'Drill, Baby, Drill' Gains In US Polls


You might think rising gasoline prices at a time of flat demand and surging domestic oil production would convince Americans that we need to find alternatives to oil. But no. A new survey shows the public increasingly tilting toward doubling down on oil, on the apparent assumption that if the United States just produces even more, all our $2.50-a-gallon dreams will come true.

A Pew Research Center survey conducted this month found 52 percent of Americans consider developing alternative energy a more important priority than expanding domestic fossil fuel exploration (coal, oil, natural gas), down from 63 percent a year ago.

The report also found that nuclear power has regained a bit of the support it lost after the Fukushima meltdown in Japan last March, with support for further development climbing from 39 percent to 44 percent. Still, a plurality of 49 percent of those surveyed remain opposed.

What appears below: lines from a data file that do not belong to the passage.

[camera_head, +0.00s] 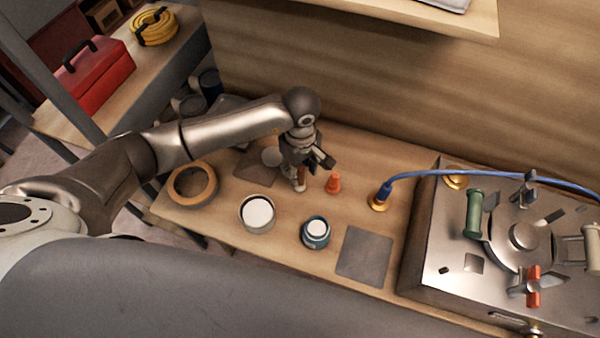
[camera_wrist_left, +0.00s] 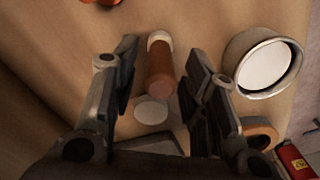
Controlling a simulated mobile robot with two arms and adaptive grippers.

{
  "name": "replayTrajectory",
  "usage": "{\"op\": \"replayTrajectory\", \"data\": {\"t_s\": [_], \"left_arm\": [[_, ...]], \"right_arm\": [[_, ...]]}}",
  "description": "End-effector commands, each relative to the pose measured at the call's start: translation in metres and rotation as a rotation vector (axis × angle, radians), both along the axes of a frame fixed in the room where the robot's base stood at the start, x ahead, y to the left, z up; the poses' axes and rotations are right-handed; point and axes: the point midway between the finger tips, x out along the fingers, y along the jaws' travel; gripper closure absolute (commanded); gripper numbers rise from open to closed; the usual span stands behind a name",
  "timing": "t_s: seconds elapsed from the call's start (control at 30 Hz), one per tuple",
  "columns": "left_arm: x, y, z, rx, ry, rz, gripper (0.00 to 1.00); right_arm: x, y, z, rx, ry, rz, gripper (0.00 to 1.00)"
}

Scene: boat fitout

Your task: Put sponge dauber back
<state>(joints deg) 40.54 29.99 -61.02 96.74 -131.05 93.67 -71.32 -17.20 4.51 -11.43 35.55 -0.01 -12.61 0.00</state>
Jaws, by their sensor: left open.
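The sponge dauber, a brown-orange cylinder with a white end, shows in the left wrist view (camera_wrist_left: 160,68) and partly below the gripper in the head view (camera_head: 300,182). A pale disc (camera_head: 271,156) lies by a dark square mat (camera_head: 252,168) just left of the gripper. My right gripper is not in view.
An orange cone (camera_head: 333,183) stands close right of the gripper. A white-filled tin (camera_head: 257,214), blue jar (camera_head: 315,233), tape roll (camera_head: 192,186) and grey square mat (camera_head: 365,255) are nearer. A blue hose (camera_head: 430,173) leads to a metal box (camera_head: 440,242) at right.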

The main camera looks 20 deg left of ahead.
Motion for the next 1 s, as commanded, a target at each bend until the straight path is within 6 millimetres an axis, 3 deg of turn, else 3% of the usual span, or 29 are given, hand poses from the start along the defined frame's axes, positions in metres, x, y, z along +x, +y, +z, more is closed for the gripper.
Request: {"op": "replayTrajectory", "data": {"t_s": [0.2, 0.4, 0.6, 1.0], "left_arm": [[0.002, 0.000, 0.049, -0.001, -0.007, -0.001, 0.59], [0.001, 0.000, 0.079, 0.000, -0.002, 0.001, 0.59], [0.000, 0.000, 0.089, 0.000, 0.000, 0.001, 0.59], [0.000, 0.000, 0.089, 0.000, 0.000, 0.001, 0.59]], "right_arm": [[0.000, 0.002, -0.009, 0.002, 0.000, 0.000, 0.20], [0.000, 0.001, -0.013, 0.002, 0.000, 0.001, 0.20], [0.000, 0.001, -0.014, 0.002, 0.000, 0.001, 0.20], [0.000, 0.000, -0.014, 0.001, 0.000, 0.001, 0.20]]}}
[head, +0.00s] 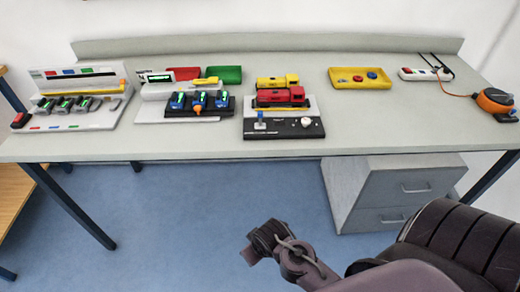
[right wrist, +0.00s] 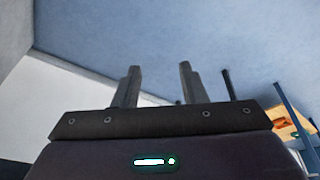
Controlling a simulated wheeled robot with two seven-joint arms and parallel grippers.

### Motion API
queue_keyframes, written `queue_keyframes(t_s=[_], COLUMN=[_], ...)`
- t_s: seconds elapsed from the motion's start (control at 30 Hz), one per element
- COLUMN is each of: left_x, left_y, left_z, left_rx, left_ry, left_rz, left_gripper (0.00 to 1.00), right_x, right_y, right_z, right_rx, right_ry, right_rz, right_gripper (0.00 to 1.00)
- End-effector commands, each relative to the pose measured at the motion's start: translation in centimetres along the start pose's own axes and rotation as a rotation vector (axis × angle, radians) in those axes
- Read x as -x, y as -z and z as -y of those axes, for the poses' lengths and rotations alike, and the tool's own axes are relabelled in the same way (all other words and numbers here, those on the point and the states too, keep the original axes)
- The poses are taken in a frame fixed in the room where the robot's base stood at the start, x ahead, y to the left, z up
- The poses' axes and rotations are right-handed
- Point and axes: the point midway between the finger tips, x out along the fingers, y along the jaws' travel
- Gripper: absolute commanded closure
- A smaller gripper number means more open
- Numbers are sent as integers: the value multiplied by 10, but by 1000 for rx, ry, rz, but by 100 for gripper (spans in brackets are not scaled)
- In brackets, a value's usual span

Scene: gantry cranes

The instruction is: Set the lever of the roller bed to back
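The roller bed (head: 285,132) stands near the front edge of the bench, in the middle of the head view. A red locomotive (head: 281,96) sits on it. Its black front panel carries a small lever with a blue tip (head: 261,116) at the left and a white knob (head: 307,122) at the right. The lever looks roughly upright; its exact setting is too small to tell. My right gripper (head: 256,242) is below and in front of the bench edge, well apart from the roller bed. In the right wrist view its two fingers (right wrist: 160,75) stand apart with nothing between them. My left gripper is not in view.
The bench (head: 400,120) also holds a charger rack (head: 75,115) at left, a black tray with blue-green units (head: 200,104), red and green trays (head: 223,74), a yellow tray (head: 360,84), a power strip (head: 425,74) and an orange reel (head: 494,101). Grey drawers (head: 395,195) stand below.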

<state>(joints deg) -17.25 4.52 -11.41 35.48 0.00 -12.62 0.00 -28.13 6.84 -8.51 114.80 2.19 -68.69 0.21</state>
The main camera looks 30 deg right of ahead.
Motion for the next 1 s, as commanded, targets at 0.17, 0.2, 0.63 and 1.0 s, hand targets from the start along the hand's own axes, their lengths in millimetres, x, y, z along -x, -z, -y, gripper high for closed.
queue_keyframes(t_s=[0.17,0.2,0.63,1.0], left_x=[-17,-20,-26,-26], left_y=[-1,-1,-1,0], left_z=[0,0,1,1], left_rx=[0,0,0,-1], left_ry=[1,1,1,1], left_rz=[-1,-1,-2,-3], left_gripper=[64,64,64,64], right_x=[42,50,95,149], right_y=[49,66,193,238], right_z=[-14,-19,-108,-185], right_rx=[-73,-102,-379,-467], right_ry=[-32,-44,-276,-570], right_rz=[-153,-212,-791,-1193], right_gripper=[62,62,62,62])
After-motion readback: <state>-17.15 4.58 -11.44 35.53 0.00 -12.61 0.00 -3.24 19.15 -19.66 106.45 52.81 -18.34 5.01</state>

BP’s Gulf of Mexico disaster in 2010 also made a small impact on public opinion—until the public forgot about it a couple of years later. According to poll, which was was based on a survey of 1,503 adults, nearly two-thirds of Americans (65 percent) now support offshore drilling, around the same percentage as before the spill. As oil was gushing fron the pipeline, support had dropped to 44 percent, a figure that increased to 57 percent by 2011.

It’s unclear how directly public opinion will impact the nation’s energy policy, especially given the sharp partisan divide on the issue. In March 2011, Republicans were nearly evenly split on whether more renewables or expanded drilling should be the country’s highest energy priority. But now just 33 percent of Republicans see renewables as the top priority. Unsurprisingly, the breakdown comes down the other way for Democrats.